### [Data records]
BEGIN

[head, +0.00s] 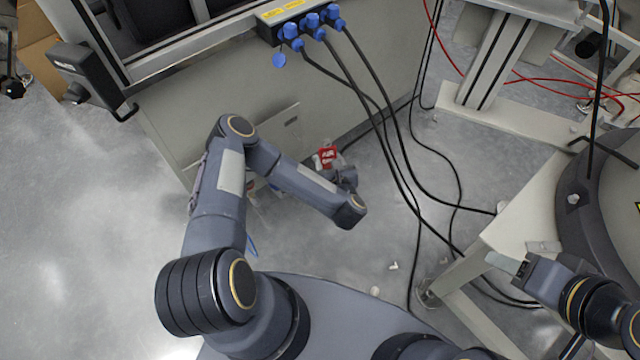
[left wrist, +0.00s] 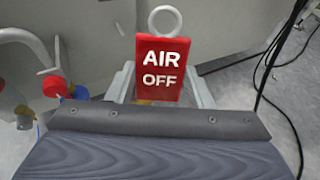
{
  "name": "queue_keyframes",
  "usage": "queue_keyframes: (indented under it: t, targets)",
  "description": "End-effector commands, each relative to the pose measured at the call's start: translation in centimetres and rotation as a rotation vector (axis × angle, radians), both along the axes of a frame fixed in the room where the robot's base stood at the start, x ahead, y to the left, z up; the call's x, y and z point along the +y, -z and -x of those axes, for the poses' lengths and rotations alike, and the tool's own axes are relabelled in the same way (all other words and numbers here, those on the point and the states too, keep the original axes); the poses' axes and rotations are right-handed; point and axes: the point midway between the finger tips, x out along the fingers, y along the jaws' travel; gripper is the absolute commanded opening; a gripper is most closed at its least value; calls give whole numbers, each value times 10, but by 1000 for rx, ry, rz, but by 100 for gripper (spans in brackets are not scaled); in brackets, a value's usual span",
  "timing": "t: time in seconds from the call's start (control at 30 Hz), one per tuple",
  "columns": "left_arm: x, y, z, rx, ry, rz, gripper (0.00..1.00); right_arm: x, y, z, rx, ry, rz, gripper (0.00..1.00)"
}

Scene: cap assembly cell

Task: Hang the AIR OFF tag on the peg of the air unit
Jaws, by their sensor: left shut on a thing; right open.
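The red AIR OFF tag (head: 326,157) has a white ring on top. In the left wrist view the tag (left wrist: 162,78) stands upright, lettering towards the camera, with its ring above. My left gripper (head: 335,170) is shut on the tag's lower part, and the fingers (left wrist: 160,92) show behind and beside it. The air unit shows at the left of the left wrist view, with a red knob (left wrist: 55,87) and a blue part. A pale curved rod (left wrist: 25,37) is above it, apart from the tag. In the head view my left arm mostly hides the unit. My right gripper (head: 522,258) is open and empty.
A grey cabinet wall (head: 370,85) stands behind the tag. Blue connectors (head: 312,24) on its top edge carry black cables that hang down to the floor right of my left gripper. A pale frame (head: 530,215) stands by my right gripper. The floor at left is clear.

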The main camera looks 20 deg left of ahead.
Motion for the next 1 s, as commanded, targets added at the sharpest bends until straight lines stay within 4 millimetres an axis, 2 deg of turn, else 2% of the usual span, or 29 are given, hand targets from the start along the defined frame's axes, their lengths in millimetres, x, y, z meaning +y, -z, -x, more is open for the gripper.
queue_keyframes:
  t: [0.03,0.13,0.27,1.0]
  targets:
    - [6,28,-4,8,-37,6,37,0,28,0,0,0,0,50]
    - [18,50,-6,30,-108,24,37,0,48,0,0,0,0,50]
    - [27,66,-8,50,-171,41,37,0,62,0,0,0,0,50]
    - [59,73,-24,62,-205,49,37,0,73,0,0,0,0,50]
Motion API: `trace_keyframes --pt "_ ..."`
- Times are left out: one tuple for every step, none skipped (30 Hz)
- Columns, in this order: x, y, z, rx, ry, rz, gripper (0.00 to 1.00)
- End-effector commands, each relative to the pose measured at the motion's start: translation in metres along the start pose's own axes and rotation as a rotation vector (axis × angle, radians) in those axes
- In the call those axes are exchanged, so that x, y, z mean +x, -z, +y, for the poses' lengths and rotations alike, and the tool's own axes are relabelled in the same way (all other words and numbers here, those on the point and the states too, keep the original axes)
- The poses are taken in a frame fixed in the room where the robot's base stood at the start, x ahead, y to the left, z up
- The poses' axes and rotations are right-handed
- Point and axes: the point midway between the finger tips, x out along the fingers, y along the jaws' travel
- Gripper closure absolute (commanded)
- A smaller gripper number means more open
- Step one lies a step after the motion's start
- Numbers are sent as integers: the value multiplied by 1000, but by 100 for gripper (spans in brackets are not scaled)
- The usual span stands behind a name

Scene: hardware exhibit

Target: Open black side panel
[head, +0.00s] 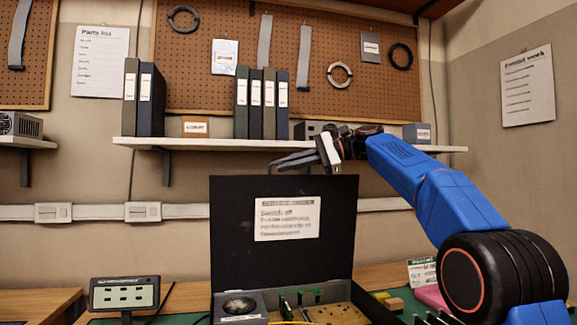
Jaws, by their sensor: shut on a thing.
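The black side panel (232,225) stands upright in the middle of the head view, with a white printed label on its front. Its lower edge meets the back of an open computer case (211,305), and inner parts show in front of it. My gripper (284,163) reaches in from the right at the panel's top edge, with its fingers pointing left. The bottom of the case is cut off by the frame.
A small display (124,295) stands left of the case on the bench. A shelf (200,142) with binders runs behind my gripper, close to it in the picture. A small sign (422,272) and a pink item (432,297) lie at the right, beside my arm.

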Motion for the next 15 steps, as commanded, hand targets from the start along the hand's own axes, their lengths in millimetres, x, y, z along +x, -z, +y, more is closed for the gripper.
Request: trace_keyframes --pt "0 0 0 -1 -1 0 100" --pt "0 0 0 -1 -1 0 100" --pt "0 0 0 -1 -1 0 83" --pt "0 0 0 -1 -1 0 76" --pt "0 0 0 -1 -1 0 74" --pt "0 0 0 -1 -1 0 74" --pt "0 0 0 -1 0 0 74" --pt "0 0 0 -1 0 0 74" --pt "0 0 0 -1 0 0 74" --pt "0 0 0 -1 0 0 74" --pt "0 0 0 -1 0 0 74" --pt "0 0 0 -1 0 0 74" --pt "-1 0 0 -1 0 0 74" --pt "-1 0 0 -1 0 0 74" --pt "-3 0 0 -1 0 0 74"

END

### [PROBLEM DETAILS]
Write the entries above out again exactly, but not the pictures.

### [WRITTEN ANSWER]
[head, +0.00s] 
[left wrist, +0.00s] 
{
  "name": "queue_keyframes",
  "usage": "queue_keyframes: (indented under it: t, targets)",
  "description": "End-effector commands, each relative to the pose measured at the call's start: translation in centimetres and rotation as a rotation vector (axis × angle, radians), both along the axes of a frame fixed in the room where the robot's base stood at the start, x ahead, y to the left, z up; the call's x, y and z point along the +y, -z and -x of those axes, for the poses' lengths and rotations alike, and the tool's own axes are relabelled in the same way (all other words and numbers here, those on the point and the states too, keep the original axes); the poses' axes and rotations are right-handed; point and axes: the point midway between the finger tips, x out along the fingers, y along the jaws' travel; gripper is the absolute commanded opening; a gripper is most closed at its least value; calls give whole numbers, each value times 10, but by 1000 for rx, ry, rz, but by 100 for gripper (spans in brackets are not scaled); in brackets, a value's usual span",
  "timing": "t: time in seconds from the call's start (control at 30 Hz), one per tuple",
  "columns": "left_arm: x, y, z, rx, ry, rz, gripper (0.00..1.00); right_arm: x, y, z, rx, ry, rz, gripper (0.00..1.00)"
}

Scene: cap assembly cell

Task: Hang the AIR OFF tag on the peg of the air unit
Jaws, by their sensor: left shut on a thing; right open.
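The red AIR OFF tag (head: 326,157) has a white ring on top. In the left wrist view the tag (left wrist: 162,78) stands upright, lettering towards the camera, with its ring above. My left gripper (head: 335,170) is shut on the tag's lower part, and the fingers (left wrist: 160,92) show behind and beside it. The air unit shows at the left of the left wrist view, with a red knob (left wrist: 55,87) and a blue part. A pale curved rod (left wrist: 25,37) is above it, apart from the tag. In the head view my left arm mostly hides the unit. My right gripper (head: 522,258) is open and empty.
A grey cabinet wall (head: 370,85) stands behind the tag. Blue connectors (head: 312,24) on its top edge carry black cables that hang down to the floor right of my left gripper. A pale frame (head: 530,215) stands by my right gripper. The floor at left is clear.

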The main camera looks 20 deg left of ahead.
Motion for the next 1 s, as commanded, targets added at the sharpest bends until straight lines stay within 4 millimetres an axis, 2 deg of turn, else 2% of the usual span, or 29 are given, hand targets from the start along the defined frame's axes, their lengths in millimetres, x, y, z meaning +y, -z, -x, more is open for the gripper.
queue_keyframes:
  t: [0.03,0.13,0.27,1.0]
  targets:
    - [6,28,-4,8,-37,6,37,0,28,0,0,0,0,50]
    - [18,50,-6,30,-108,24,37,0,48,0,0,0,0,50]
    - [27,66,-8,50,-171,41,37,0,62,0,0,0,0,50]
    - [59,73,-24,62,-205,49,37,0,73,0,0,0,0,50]
Motion API: `trace_keyframes --pt "_ ..."`
- Times are left out: one tuple for every step, none skipped (30 Hz)
- Columns, in this order: x, y, z, rx, ry, rz, gripper (0.00 to 1.00)
- End-effector commands, each relative to the pose measured at the motion's start: translation in metres along the start pose's own axes and rotation as a rotation vector (axis × angle, radians) in those axes
- In the call those axes are exchanged, so that x, y, z mean +x, -z, +y, for the poses' lengths and rotations alike, and the tool's own axes are relabelled in the same way (all other words and numbers here, those on the point and the states too, keep the original axes)
- The poses are taken in a frame fixed in the room where the robot's base stood at the start, x ahead, y to the left, z up
- The poses' axes and rotations are right-handed
- Point and axes: the point midway between the finger tips, x out along the fingers, y along the jaws' travel
- Gripper closure absolute (commanded)
- A smaller gripper number means more open
- Step one lies a step after the motion's start
- Numbers are sent as integers: the value multiplied by 1000, but by 100 for gripper (spans in brackets are not scaled)
- The usual span stands behind a name

Scene: hardware exhibit

Target: Open black side panel
[head, +0.00s] 
Jaws, by their sensor: shut on a thing.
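The black side panel (232,225) stands upright in the middle of the head view, with a white printed label on its front. Its lower edge meets the back of an open computer case (211,305), and inner parts show in front of it. My gripper (284,163) reaches in from the right at the panel's top edge, with its fingers pointing left. The bottom of the case is cut off by the frame.
A small display (124,295) stands left of the case on the bench. A shelf (200,142) with binders runs behind my gripper, close to it in the picture. A small sign (422,272) and a pink item (432,297) lie at the right, beside my arm.

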Motion for the next 15 steps, as commanded, hand targets from the start along the hand's own axes, their lengths in millimetres, x, y, z along +x, -z, +y, more is closed for the gripper.
Request: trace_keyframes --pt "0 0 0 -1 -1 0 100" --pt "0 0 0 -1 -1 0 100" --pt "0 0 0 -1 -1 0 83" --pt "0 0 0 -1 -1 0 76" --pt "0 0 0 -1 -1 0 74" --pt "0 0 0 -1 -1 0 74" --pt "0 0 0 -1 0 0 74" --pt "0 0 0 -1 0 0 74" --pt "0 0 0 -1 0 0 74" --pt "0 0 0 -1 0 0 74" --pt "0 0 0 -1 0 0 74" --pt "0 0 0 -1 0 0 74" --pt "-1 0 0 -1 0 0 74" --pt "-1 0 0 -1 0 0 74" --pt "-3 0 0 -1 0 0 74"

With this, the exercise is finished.